Scream Maker – Land of Fire (Frontiers Music)

Monday, 10th July 2023
Rating: 8 / 10

Polish heavy metal band Scream Maker arrived on the scene in 2010 – releasing three full-length albums plus one EP over the course of their history. Playing over three hundred shows in their country and abroad, they’ve been able to perform with many legendary acts like Judas Priest, Megadeth, Saxon, Stratovarius, and Nightwish among others. Land of Fire is the group’s fourth studio album, featuring eleven new songs of classic, anthem-oriented material designed to get fist flying high in the air with audience members screaming / singing along to those tailor-made melodies.

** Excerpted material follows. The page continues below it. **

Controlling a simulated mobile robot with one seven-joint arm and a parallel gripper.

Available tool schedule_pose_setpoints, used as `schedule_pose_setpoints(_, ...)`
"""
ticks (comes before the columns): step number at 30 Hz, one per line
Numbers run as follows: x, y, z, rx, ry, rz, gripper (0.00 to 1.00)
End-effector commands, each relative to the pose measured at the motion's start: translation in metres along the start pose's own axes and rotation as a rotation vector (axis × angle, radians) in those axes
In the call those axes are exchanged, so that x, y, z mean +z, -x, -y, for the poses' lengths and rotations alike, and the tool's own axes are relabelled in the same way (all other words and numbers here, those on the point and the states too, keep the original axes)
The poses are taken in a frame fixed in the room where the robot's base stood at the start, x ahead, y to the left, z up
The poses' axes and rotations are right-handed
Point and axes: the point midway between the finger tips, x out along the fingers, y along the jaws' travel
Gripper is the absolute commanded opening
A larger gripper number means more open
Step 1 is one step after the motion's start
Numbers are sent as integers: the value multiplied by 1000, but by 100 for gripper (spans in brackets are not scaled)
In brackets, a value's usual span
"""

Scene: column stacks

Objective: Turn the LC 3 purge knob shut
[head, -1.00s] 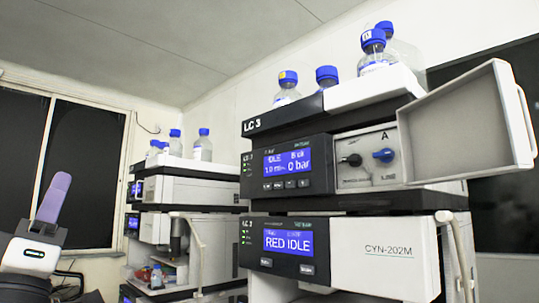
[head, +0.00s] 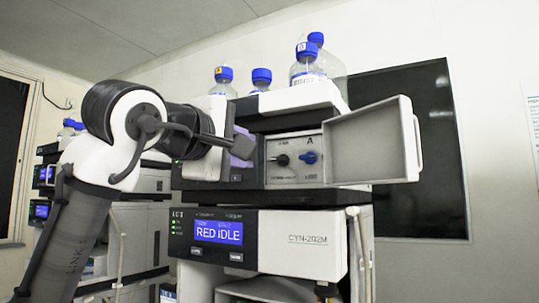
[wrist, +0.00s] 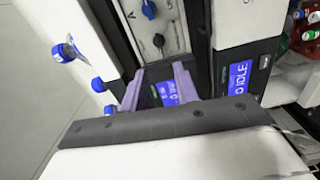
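The LC 3 pump module has its front door (head: 372,145) swung open to the right. A panel (head: 294,175) behind it carries a black knob (head: 282,160) and a blue knob (head: 310,157), both uncovered. The panel's small labels are too small to read, so I cannot tell which knob is for purge. My gripper (head: 243,146) is left of the panel, in front of the module's display. In the wrist view my gripper (wrist: 159,70) has its two purple fingers apart with nothing between them. The black knob (wrist: 158,41) and blue knob (wrist: 149,9) show beyond the fingertips.
The open door bounds the space right of the panel. Bottles with blue caps (head: 306,62) stand on top of the stack. A lower module (head: 300,240) reads "RED IDLE". A second stack (head: 150,215) stands behind my arm on the left.

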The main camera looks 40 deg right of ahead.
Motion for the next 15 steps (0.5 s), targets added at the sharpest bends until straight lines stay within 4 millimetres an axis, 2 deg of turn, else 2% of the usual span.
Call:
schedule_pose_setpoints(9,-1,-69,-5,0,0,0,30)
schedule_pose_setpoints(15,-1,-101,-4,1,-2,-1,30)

The twin axe attack of Michal Wrona/ Bartosz Ziolkowski certainly make their presence known through crisp, galloping riffs as well as solid lead break skills. Check out the uplifting charge throughout “Can’t Stop the Rain” or “A Nail In the Head” to understand these musicians affinity for all things Maiden, Priest, or Saxon bound. Dynamic diversity also allows the quintet to achieve outside the box twists – the calmer, acoustic strains for “Zombies” that mutate into an Accept-like mid-tempo electric anthem a first half standout. Many will be more than impressed by the multi-octave pipes of singer Sebastian Stodolak as he can hit those upper falsettos or leather lung vocal hooks that influences like Bruce Dickinson, Graham Bonnet, and Rob Halford treasure. One airing of “See the Light” or the highway cruising, harmony-fueled “Dark Side of Mine” tells the tale of serious talent that understands the smaller inflection/ personality details showcase a bluesy prowess that is definitely worthy of praise. You can also sense a bit of 80’s classic hard rock/AOR-based ethics in certain spots – the title track especially containing many dive bomb, tapping, or chugging guitar passages that are cut from an older Dokken/ Van Halen cloth amidst some heavier, staccato-driven action.

Scream Maker possesses those natural songwriting / execution mannerisms to garner modest attention, especially if given the chance to expose their music to the right festival gatherings. Land of Fire as such is a testament to the longevity of traditional, power-driven heavy metal.